The Rolling Stones’ 1968 album Beggars Banquet opens with “Sympathy for the Devil,” a blazing catalog of humankind’s record of inhumanity. Mick Jagger wrote both the words and music, inspired by a Soviet-era satirical novel and the political and social turmoil of the 1960s. As he stated in its music video, he had to “figure out if it was a samba or a goddam folk song.” Over the course of thirty takes, the tempo increased, African percussion instruments were added, and Keith Richards introduced the driving rhythm.

During the album’s recording session in the summer of 1968, a more historically significant change occurred. Jagger’s original version had the line, “I shouted out, ‘Who killed Kennedy?’” After Senator Robert F. Kennedy was also assassinated on June 6, Jagger magnified the song’s power by updating “Kennedy” to the plural.

At least as far back as 2006, the Stones dropped the entire “Kennedys” verse at a benefit concert for Bill Clinton’s 60th birthday, as captured in Martin Scorsese’s documentary Shine a Light (2008). When Jagger was asked about the omission after the film’s premiere, he replied coyly, “Did I leave that out? That song is so long, I always cut a verse. I guess it must’ve been that one.” The verse was also missing during the Stones 2024 tour.[8]


2 “Raindrops Keep Fallin’ on My Head”

BJ Thomas talks Raindrops Keep Falling On My Head

When director George Roy Hill wanted a contemporary sound for his offbeat western Butch Cassidy and the Sundance Kid (1969), he hired pop music duo Burt Bacharach and Hal David, known for hits like “Walk on By,” “What the World Needs Now is Love,” and “The Look of Love.” As a guide for scoring the playful Paul Newman-Katharine Ross bicycle sequence, Hill told them he had edited it to Simon and Garfunkel’s bouncy “The Fifty-Ninth Street Bridge Song (Feelin’ Groovy).” Bacharach contributed the tune and the title, saying later, “Even though [lyricist] Hal tried to change it, we never came up with a thing that felt as good.”

After Ray Stevens, best known for comedy songs, declined due to a project conflict, the song was offered to another client of Stevens’ agent, B.J. Thomas.
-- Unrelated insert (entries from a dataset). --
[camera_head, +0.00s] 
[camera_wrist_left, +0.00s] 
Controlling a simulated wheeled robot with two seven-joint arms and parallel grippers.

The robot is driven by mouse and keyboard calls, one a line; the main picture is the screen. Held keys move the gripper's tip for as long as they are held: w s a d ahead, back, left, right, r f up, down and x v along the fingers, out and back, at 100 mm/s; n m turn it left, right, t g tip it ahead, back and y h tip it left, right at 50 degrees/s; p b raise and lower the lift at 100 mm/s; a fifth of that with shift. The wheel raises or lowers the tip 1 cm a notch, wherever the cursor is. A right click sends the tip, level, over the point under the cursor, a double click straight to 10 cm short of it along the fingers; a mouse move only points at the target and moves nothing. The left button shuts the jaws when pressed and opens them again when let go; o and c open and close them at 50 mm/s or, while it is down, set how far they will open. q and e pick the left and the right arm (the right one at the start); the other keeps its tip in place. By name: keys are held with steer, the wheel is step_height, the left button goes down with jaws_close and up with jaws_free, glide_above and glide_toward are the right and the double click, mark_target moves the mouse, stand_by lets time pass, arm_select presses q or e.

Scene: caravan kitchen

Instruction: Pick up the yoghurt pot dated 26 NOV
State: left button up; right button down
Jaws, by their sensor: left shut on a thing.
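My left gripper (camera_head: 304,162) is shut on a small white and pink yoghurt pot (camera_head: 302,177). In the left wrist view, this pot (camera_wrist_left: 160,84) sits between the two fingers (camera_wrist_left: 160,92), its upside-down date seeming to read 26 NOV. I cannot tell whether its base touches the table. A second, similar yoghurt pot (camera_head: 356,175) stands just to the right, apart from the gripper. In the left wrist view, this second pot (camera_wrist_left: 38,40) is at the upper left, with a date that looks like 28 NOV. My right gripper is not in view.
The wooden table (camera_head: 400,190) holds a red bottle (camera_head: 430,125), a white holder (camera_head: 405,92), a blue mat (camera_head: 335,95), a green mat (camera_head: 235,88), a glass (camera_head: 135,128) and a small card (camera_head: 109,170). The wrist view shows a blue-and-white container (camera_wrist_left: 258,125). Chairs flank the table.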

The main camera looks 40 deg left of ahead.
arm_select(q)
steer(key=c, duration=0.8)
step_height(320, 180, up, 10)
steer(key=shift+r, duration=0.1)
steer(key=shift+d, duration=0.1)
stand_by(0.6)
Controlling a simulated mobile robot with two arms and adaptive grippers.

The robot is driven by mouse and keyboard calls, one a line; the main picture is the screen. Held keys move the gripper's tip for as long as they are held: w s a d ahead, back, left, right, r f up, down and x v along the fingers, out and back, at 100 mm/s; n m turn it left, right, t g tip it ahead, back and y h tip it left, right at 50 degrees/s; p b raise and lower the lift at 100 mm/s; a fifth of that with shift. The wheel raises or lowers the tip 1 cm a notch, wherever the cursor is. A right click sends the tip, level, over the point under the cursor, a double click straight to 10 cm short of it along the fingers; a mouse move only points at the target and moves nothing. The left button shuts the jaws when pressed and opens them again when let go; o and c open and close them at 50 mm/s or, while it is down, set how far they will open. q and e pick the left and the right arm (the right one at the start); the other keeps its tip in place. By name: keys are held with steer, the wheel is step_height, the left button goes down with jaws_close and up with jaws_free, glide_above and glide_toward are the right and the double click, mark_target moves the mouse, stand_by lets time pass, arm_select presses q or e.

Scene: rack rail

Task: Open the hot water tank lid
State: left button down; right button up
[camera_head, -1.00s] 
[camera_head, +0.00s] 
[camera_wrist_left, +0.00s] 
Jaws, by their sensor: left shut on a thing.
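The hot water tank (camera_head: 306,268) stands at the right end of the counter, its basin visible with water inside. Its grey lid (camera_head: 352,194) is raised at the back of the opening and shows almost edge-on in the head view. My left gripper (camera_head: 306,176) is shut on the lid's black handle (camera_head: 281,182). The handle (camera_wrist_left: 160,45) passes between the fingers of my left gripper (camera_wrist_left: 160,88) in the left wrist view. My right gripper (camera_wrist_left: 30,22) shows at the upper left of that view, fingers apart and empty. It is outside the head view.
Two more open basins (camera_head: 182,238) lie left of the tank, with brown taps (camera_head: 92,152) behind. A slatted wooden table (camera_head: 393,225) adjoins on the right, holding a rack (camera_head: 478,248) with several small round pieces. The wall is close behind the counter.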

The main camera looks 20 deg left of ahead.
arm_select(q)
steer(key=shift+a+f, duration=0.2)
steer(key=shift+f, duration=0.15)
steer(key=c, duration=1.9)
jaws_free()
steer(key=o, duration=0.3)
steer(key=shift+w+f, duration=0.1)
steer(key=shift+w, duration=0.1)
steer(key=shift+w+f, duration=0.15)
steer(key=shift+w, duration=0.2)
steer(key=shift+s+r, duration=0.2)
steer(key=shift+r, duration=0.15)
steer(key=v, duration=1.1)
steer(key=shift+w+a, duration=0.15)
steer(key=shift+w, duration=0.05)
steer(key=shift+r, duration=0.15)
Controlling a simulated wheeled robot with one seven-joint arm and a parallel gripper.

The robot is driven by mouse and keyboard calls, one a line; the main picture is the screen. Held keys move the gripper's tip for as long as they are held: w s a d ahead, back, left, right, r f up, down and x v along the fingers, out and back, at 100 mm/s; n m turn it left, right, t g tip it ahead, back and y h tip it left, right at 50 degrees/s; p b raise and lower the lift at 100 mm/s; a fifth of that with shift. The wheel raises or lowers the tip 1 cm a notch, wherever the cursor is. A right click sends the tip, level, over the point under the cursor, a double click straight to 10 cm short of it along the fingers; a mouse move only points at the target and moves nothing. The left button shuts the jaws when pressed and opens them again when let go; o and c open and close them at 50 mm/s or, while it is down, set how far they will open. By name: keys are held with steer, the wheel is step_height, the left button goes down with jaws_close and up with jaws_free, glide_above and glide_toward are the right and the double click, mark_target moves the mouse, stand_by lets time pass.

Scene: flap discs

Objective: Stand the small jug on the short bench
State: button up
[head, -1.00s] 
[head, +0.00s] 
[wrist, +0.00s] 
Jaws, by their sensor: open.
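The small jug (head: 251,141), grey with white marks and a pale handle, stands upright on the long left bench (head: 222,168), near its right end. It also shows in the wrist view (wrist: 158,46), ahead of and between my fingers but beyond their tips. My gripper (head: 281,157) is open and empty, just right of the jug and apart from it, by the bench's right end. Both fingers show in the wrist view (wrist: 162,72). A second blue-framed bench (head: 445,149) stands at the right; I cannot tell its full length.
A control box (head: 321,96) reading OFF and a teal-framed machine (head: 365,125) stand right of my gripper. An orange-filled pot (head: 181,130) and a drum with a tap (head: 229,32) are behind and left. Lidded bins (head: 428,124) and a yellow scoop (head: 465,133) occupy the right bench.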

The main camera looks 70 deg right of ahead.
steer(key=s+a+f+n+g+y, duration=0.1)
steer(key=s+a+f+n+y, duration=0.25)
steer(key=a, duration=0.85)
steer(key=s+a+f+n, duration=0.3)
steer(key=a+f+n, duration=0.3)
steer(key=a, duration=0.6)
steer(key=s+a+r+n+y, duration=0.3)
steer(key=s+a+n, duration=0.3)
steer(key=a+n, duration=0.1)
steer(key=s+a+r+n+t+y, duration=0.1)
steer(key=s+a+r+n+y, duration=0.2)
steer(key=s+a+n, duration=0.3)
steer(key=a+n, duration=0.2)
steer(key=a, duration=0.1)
The day the soundtrack was cut, Thomas had just come off tour with a bad case of laryngitis and struggled through five takes. Bacharach found Thomas’s raspy voice to be “authentic,” but studio executives deemed the song “too risky and unconventional.”
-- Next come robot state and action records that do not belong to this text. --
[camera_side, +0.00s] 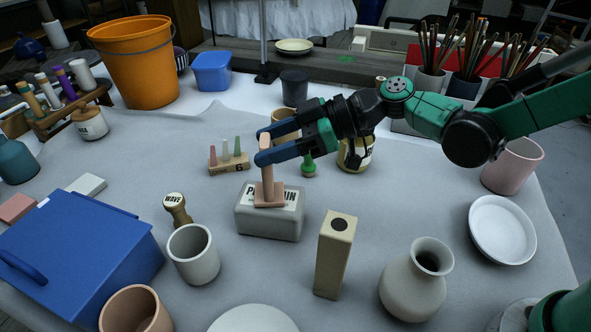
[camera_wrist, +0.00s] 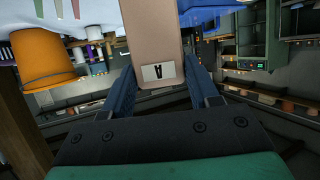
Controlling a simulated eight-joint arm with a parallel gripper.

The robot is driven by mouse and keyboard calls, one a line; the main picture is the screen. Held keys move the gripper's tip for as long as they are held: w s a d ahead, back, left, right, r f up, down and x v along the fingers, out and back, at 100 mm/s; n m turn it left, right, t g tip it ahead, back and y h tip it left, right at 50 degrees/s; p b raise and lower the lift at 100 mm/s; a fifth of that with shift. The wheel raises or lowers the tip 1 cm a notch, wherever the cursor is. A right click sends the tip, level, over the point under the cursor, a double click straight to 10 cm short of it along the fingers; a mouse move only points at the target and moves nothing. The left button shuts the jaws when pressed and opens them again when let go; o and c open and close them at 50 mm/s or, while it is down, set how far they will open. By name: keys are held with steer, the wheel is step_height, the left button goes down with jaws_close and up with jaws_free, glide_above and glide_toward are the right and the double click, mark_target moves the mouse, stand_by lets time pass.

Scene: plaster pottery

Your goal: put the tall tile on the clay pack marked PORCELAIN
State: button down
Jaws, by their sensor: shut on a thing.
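The tall tile (camera_side: 267,182) is pinkish tan and upright, with a wider foot at its bottom. My gripper (camera_side: 264,145) has blue fingers shut on its upper part. In the wrist view the tile (camera_wrist: 152,40) shows between the fingers (camera_wrist: 163,85), with a white label bearing an upside-down "A". The clay pack (camera_side: 270,226) is a grey block with a white label. The tile covers the middle of its lettering, leaving "P" and "AIN" readable. The tile's foot is at the pack's top, over its middle; it looks to touch, but I cannot be sure.
A stand of small cones marked 6 (camera_side: 229,167) and a green tool (camera_side: 309,166) are behind the pack. A WAVE stamp (camera_side: 177,208) and a grey cup (camera_side: 193,254) are left. A cream box (camera_side: 335,255) and a vase (camera_side: 415,285) are front right.

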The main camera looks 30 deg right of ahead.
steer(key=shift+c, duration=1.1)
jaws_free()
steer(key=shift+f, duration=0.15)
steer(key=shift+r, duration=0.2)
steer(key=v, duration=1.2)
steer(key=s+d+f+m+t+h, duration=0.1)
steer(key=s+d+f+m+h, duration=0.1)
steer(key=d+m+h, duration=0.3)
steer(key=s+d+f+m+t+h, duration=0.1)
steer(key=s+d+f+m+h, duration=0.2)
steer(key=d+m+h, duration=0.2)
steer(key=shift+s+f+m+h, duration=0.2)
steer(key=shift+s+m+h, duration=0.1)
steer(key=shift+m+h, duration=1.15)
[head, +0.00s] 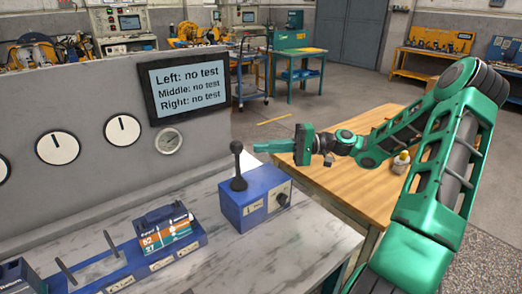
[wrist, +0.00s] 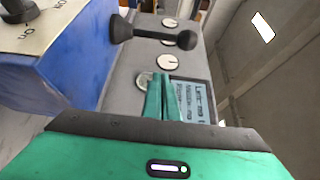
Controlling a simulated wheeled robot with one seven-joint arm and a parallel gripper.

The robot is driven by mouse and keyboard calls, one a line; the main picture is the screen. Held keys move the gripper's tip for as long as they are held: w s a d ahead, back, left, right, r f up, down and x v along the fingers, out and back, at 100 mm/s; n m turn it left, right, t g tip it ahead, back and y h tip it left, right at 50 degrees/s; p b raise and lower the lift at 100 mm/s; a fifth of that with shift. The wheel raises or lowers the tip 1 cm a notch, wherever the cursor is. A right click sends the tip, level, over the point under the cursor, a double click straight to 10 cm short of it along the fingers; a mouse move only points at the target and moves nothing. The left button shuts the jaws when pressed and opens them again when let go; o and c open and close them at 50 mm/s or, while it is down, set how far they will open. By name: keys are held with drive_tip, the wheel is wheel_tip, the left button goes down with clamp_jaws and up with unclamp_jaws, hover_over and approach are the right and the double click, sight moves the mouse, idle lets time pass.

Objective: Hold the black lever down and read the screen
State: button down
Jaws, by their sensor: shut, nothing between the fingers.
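The black lever (head: 238,166) stands upright on a blue box (head: 256,207) with a black knob at its side, on the marble-topped bench. In the wrist view the lever (wrist: 150,34) lies across the top of the picture, beyond the fingertips. The screen (head: 188,86) on the grey panel reads "Left: no test", "Middle: no test", "Right: no test". It shows sideways and partly covered in the wrist view (wrist: 191,101). My gripper (head: 257,147) is shut and empty, just right of the lever's ball at about its height, apparently apart from it. Its fingers (wrist: 161,80) are together.
A round gauge (head: 168,141) and several white dials (head: 122,129) sit on the panel. Left of the blue box is a rack holding an orange-labelled block (head: 167,231). A wooden table (head: 350,185) with a small bottle (head: 401,162) stands under my arm. Open floor lies behind.

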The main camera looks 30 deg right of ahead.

Two weeks later, in full voice, Thomas recorded the song for release. The single topped the Billboard Hot 100 chart for four weeks. Bacharach and David took home an Oscar for Best Music, Original Song.[9]

1 Theme from M*A*S*H

Mash Theme: The REAL Story Behind “Suicide is Painless”

For his dark comedy film M*A*S*H (1970), director Robert Altman insisted that the background song during the fake suicide of despondent dentist “Painless” Waldowski be called “Suicide Is Painless” and that it be the “stupidest song ever written.” Noted movie composer Johnny Mandel recounted later that when he came up empty on the stupid requirement, Altman told him, “All is not lost. I’ve got a fifteen-year-old kid who’s a total idiot.” Young Mike Altman quickly cranked out four verses and a chorus, which Mandel set to music.
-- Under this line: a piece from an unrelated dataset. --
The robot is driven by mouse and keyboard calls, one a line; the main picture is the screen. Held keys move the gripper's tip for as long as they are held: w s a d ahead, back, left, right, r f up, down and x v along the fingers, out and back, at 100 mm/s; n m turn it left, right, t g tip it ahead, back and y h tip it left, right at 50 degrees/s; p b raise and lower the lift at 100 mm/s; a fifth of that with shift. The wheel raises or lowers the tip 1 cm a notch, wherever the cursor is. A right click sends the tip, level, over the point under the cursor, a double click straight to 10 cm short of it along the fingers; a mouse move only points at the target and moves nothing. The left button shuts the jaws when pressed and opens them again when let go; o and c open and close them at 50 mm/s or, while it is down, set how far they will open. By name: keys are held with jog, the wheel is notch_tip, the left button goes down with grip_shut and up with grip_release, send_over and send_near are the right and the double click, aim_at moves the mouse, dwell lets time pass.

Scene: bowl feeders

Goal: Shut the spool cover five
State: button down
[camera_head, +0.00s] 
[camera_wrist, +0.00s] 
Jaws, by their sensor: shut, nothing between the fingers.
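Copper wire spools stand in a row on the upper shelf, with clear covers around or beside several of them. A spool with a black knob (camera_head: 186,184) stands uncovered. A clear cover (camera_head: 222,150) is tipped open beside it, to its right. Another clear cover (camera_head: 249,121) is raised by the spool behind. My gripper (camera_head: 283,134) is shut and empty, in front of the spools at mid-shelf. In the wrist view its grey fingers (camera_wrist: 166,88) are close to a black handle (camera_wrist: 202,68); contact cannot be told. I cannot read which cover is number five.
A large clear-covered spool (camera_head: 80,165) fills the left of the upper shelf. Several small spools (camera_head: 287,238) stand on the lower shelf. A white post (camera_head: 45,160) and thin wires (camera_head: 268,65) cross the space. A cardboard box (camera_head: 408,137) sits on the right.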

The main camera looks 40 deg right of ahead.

Altman liked the melody so much that he used it over the movie’s opening credits as well, and the instrumental version was also featured on the long-running TV series. The song hit #1 on the UK singles chart and was covered by artists as different as Marilyn Manson and the late jazz pianist Ahmad Jamal. During an appearance on The Tonight Show in 1981, the senior Altman told Johnny Carson he had been paid $70,000 to direct the film, but as of that time, his son had earned more than one million dollars for his half of the music royalties.[10]